Less than a week after Nadine Wallner sent the spicy Beat Kammerlander trad testpiece Prinzip Hoffnung (5.14a R), Maddy Cope, 28, has done the same.

While this is one of her biggest sends to date, Cope, who lives in Sheffield in the U.K. and started climbing at 17, has ticked plenty of hard routes. On the trad side of things, she’s climbed Freerider (VI 5.12d) and nearly freed The Shaft (VI 5.13c), both on El Cap, and ticked ascents of bold single-pitch routes like Once Upon a Time in the Southwest (E9 6C), Devon, England, and Bookcake (7c+/5.13a), Cadarese, Italy.

And it’s not just a cool head that makes her a climber to watch: She can crank on crimps and clip quickdraws with the best of them. On the sport side of things she’s sent Bat Route (8c/5.14b), in Malham Cove, England.

Prinzip Hoffnung is located in Bürser Platte, Austria. Barbara Zangerl became the first woman to redpoint it in 2014. Hers was the third ascent after Kammerlander’s and Jacopo Larcher’s.

See what Cope had to say about her ascent in the interview below!


Q&A with Madeleine Cope

How did you decide to try Prinzip Hoffnung?

My partner and I were climbing at Voralpsee, Switzerland and met Nadine Wallner and Claudia Zangerl, and ended up going for dinner in Bludenz. They mentioned I might like the route because of its trad style. I had seen pictures and footage of some of my climbing heroes on the climb. I didn’t necessarily think I could do it but I decided to check it out anyway. I had one play on a toprope and knew I would love to try it more, so planned to come back in spring.

Can you describe the route a bit?

It breaks down into a slightly sketchy start, but with relatively easy climbing, into a tricky boulder problem where you are relying on one wire. The wire is good, but you wouldn’t want to kick it out or something.

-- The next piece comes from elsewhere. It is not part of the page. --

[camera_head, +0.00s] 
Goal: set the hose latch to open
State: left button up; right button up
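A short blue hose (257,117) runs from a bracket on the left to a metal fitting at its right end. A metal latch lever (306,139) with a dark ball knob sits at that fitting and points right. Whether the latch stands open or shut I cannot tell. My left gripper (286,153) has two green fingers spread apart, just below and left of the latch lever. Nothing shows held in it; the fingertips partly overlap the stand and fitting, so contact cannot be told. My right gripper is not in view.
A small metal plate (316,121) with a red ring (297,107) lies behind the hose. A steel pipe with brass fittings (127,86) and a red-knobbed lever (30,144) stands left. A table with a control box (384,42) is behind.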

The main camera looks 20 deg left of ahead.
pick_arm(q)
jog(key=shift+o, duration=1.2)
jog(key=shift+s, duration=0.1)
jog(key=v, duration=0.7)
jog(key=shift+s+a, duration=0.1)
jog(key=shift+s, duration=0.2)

Then the climbing eases up for a while, following the crack with nice flowing moves. At a bit over half height the crack runs out and the insecure moves start. You can place two good RPs to protect the runout, but they are hard to place.

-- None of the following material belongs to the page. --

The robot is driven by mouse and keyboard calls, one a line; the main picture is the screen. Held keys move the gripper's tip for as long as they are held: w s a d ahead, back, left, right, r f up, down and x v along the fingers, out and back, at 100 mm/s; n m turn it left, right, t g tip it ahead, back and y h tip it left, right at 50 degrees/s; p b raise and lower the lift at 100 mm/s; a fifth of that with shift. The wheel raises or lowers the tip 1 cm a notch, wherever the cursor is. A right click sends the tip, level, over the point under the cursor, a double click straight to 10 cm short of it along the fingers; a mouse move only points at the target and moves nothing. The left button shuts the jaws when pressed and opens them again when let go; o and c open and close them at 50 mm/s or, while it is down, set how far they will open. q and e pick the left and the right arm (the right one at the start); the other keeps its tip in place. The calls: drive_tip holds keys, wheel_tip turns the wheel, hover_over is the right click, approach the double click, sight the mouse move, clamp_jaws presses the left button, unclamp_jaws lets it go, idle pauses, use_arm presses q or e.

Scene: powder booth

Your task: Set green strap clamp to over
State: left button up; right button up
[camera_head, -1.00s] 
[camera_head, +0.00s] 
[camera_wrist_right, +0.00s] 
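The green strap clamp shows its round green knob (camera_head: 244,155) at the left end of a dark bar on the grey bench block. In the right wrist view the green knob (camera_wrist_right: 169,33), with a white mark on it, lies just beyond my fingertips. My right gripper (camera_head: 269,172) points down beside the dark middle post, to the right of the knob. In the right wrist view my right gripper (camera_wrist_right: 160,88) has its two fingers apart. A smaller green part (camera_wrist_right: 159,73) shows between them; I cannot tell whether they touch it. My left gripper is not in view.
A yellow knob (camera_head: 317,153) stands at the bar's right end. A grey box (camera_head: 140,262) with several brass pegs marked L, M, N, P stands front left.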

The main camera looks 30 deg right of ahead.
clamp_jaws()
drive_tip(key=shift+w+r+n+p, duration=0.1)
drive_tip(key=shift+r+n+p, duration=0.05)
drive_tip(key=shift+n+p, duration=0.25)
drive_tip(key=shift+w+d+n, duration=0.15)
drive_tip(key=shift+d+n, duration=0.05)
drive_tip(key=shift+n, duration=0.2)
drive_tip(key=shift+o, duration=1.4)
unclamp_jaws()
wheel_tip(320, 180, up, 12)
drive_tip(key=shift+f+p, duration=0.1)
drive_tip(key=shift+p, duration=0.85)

The crux run out is sustained body-position climbing. The holds actually aren’t that small, but the feet are bad and it lends itself to some really cool moves. Once the runout is done it eases off, but you need to stay relaxed.

Cope styling Prinzip Hoffnung. Photo: Jacopo Larcher.

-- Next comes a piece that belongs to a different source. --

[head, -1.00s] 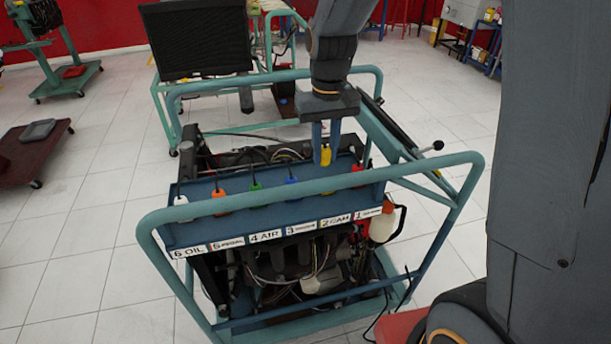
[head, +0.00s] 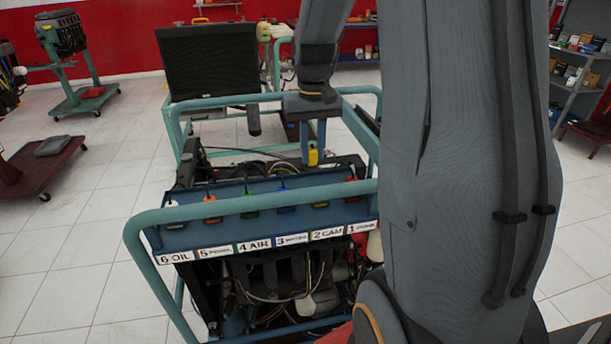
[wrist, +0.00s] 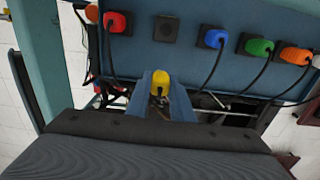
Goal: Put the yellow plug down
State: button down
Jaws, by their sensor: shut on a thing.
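The yellow plug (head: 313,156) is held between the two blue fingers of my gripper (head: 312,148). In the wrist view the yellow plug (wrist: 160,82) shows between the fingertips of my gripper (wrist: 161,90), apart from the blue socket panel (wrist: 140,52). In the head view it hangs above the engine frame, behind the panel (head: 230,222). An empty dark socket (wrist: 166,29) lies between the red plug (wrist: 117,22) and the blue plug (wrist: 214,38). The plug's lower end is not clear.
A green plug (wrist: 258,47) and an orange plug (wrist: 295,56) sit in the panel with black cables. Teal frame rails (head: 250,203) run around the trainer. A dark monitor (head: 208,58) stands behind.

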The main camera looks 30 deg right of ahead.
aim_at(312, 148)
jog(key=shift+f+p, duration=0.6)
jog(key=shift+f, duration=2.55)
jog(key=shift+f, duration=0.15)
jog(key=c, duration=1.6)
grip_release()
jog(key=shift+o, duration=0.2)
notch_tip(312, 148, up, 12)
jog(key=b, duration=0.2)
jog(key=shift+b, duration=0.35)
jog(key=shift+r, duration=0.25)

How long did you work on it for?

I can’t remember the tries exactly, but I had about seven or eight goes on a toprope to work out the moves and gear. It was really hot so we had to wait until late evening, and half of my goes were in the dark! It took three lead goes to send it—it was fun to take the fall a couple of times, definitely added to the experience!

Is is pretty scary on those runouts?

The fall is quite big—especially from the last sideways reach, which is harder if you have a shorter span—but it is safe, especially with a soft catch and a roller quickdraw. I was a bit nervous of it on my first lead. I was climbing by head torch and the shadows made it harder to see if the gear was placed properly. The climbing is really absorbing though, so when you are focused there is no room to be scared.

It’s cool that you and Nadine Wallner sent so close together—were you guys working it together at all?

Yes! When I arrived Nadine had been trying it for a while. She had invested a lot and was having a bit of a battle. It was so inspiring to see her level of commitment and I think it was nice for her that we could try it together—a new partner to inject some psyche.

Unfortunately I missed her send, as my partner had a project in Switzerland and we were going between the two.

What do you think of the difficulty?

It’s really hard to tell. I’m definitely no expert and the route is quite conditions dependent. On toprope it’s not too bad, but I think 8b [5.13d] with placing the gear, or E9 (which would be more for the difficulty of the climbing than for danger). I think the American grading system would work well: 5.13d R.

What other projects do you have your eye on in the coming year? Any big plans or trips on the horizon?

I’m heading back to the U.K. to work, but have an exciting trip to Mongolia with Hazel Findlay in May. Other than that I hope to return to Yosemite in autumn or maybe somewhere new for a big wall adventure.